Data extract:
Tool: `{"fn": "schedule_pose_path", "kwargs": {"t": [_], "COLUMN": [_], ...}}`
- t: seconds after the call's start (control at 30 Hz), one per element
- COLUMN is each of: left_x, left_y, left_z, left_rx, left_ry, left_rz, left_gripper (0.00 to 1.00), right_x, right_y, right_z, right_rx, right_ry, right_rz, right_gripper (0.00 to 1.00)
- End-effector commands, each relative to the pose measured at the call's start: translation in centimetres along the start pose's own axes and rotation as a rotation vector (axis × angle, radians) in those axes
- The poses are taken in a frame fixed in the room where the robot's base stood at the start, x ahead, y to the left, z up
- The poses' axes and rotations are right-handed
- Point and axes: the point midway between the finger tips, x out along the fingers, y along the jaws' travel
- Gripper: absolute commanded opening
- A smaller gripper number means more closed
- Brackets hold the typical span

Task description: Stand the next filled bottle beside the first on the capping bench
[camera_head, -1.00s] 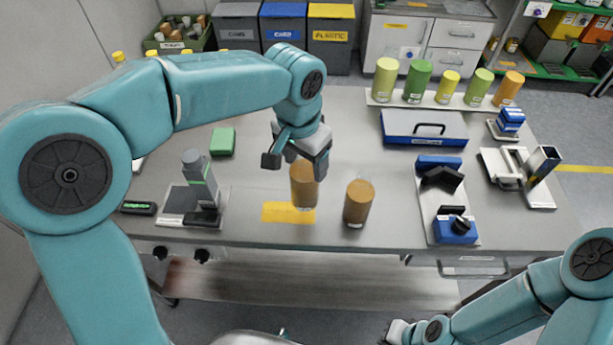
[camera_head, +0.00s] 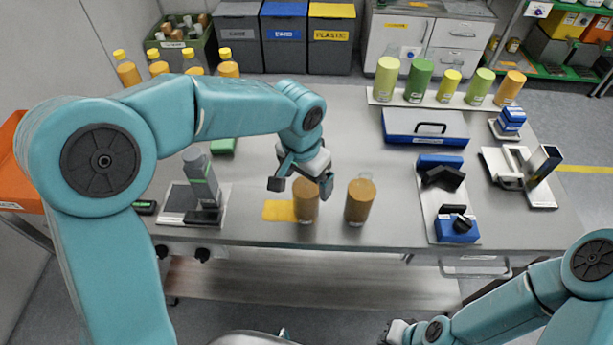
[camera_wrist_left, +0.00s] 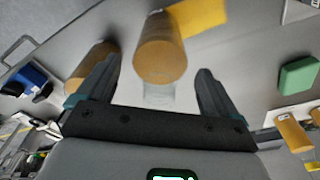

Stated goal: From the first line of the listing above to the line with "- End-effector commands, each", please transcribe each line exactly, both ends included, and nothing beyond that.

Reply:
Tool: `{"fn": "schedule_pose_path", "kwargs": {"t": [_], "COLUMN": [_], ...}}`
- t: seconds after the call's start (control at 30 Hz), one per element
- COLUMN is each of: left_x, left_y, left_z, left_rx, left_ry, left_rz, left_gripper (0.00 to 1.00), right_x, right_y, right_z, right_rx, right_ry, right_rz, right_gripper (0.00 to 1.00)
- End-effector commands, each relative to the pose measured at the call's start: translation in centimetres along the start pose's own axes and rotation as a rotation vector (axis × angle, radians) in those axes

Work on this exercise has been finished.